- WORK REQUIRED -
Copy out the data exactly, leaving the pictures behind.

- COLLECTED DATA -
+++++

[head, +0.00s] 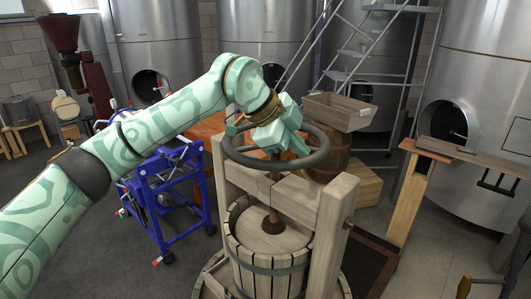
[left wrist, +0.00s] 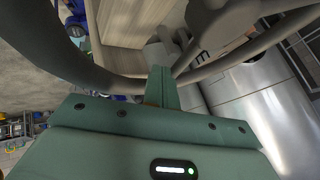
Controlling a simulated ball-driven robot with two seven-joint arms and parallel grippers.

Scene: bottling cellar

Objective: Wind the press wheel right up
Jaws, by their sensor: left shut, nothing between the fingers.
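The press wheel (head: 314,157) is a dark grey ring lying level on top of the wooden press (head: 329,215). Its dark screw (head: 272,217) runs down into the slatted basket (head: 270,262). My left gripper (head: 287,146) reaches down from the left over the wheel, its fingers inside or at the ring near the hub. In the left wrist view the shut fingers (left wrist: 161,88) show between the curved rim (left wrist: 62,50) and the spokes, with nothing held. Whether they touch a spoke I cannot tell. The hub is partly hidden by the gripper. My right gripper is not in view.
A blue metal frame on wheels (head: 180,190) stands left of the press. A wooden crate (head: 340,112) sits on a barrel (head: 333,155) behind it. A wooden stand (head: 408,195) is at the right. Steel tanks (head: 480,80) line the back. Open floor lies at the left.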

+++++

- CORRECT ANSWER -
[head, +0.00s] 
[left wrist, +0.00s] 
Controlling a simulated ball-driven robot with two seven-joint arms and parallel grippers.

Scene: bottling cellar

Objective: Wind the press wheel right up
Jaws, by their sensor: left shut, nothing between the fingers.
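The press wheel (head: 314,157) is a dark grey ring lying level on top of the wooden press (head: 329,215). Its dark screw (head: 272,217) runs down into the slatted basket (head: 270,262). My left gripper (head: 287,146) reaches down from the left over the wheel, its fingers inside or at the ring near the hub. In the left wrist view the shut fingers (left wrist: 161,88) show between the curved rim (left wrist: 62,50) and the spokes, with nothing held. Whether they touch a spoke I cannot tell. The hub is partly hidden by the gripper. My right gripper is not in view.
A blue metal frame on wheels (head: 180,190) stands left of the press. A wooden crate (head: 340,112) sits on a barrel (head: 333,155) behind it. A wooden stand (head: 408,195) is at the right. Steel tanks (head: 480,80) line the back. Open floor lies at the left.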

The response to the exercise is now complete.